- [CHALLENGE]: Transcribe the material from its first line onward, ending with the line that contains "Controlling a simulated" and adding nothing beyond it.

- [DATASET EXCERPT]:
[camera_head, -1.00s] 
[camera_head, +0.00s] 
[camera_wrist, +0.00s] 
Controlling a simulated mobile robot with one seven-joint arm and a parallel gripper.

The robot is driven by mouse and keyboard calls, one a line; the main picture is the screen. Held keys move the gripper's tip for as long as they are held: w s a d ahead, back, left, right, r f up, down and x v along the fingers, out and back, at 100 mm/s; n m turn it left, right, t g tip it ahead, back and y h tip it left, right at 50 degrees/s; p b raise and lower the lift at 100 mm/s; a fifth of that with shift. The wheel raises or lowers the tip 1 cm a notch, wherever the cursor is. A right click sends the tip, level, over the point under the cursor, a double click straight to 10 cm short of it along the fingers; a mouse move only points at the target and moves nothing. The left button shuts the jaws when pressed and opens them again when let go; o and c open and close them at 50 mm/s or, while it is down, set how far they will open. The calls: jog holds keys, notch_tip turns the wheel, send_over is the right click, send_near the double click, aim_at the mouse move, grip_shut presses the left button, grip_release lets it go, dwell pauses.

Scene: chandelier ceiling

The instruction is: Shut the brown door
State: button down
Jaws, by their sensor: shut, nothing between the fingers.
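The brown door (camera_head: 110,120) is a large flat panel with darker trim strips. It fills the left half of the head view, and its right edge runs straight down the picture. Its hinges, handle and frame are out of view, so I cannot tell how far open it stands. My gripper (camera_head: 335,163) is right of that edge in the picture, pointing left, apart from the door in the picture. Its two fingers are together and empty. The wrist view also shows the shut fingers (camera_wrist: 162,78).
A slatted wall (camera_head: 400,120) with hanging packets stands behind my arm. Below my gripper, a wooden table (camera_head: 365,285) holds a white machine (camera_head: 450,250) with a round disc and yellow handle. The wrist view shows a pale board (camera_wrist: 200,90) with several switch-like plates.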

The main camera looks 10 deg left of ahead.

- [THE RESULT]:
[camera_head, -1.00s] 
[camera_head, +0.00s] 
[camera_wrist, +0.00s] 
Controlling a simulated mobile robot with one seven-joint arm and a parallel gripper.

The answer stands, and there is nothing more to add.